#### PROBLEM TO WORK ON:
Transcribe everything in the data word for word. Pictures are left out.

#### GIVEN MATERIAL:
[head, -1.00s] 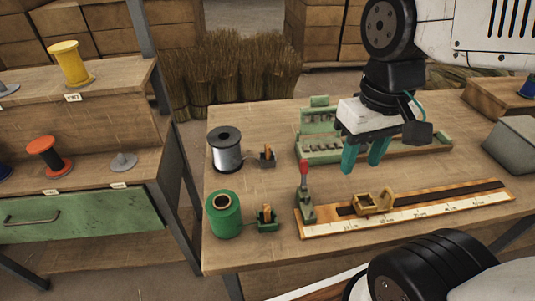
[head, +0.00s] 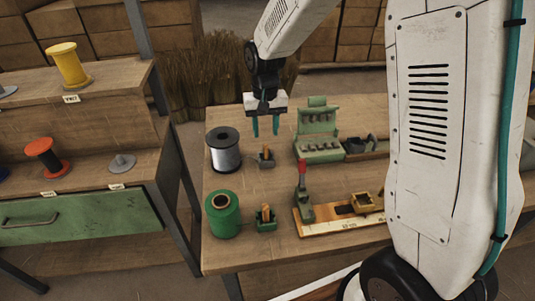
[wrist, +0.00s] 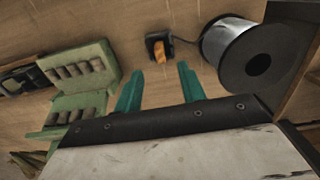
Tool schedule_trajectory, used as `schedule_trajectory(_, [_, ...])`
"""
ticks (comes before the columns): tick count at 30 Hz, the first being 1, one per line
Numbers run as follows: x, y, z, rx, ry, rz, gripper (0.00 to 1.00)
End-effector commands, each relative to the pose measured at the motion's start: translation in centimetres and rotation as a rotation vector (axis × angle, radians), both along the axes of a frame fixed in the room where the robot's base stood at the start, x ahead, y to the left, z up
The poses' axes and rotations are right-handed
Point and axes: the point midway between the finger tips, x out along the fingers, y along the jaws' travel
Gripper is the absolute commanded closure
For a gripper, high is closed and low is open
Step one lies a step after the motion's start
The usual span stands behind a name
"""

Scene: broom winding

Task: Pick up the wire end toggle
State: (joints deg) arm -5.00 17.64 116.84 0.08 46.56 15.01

#### CORRECT ANSWER:
[head, -1.00s] 
[head, +0.00s] 
[wrist, +0.00s] 
Tool schedule_trajectory, used as `schedule_trajectory(_, [_, ...])`
"""
ticks (comes before the columns): tick count at 30 Hz, the first being 1, one per line
Numbers run as follows: x, y, z, rx, ry, rz, gripper (0.00 to 1.00)
End-effector commands, each relative to the pose measured at the motion's start: translation in centimetres and rotation as a rotation vector (axis × angle, radians), both along the axes of a frame fixed in the room where the robot's base stood at the start, x ahead, y to the left, z up
The poses' axes and rotations are right-handed
Point and axes: the point midway between the finger tips, x out along the fingers, y along the jaws' travel
Gripper is the absolute commanded closure
For a gripper, high is closed and low is open
Step one lies a step after the motion's start
The usual span stands behind a name
"""

Scene: broom winding

Task: Pick up the wire end toggle
State: (joints deg) arm -5.00 17.64 116.84 0.08 46.56 15.01

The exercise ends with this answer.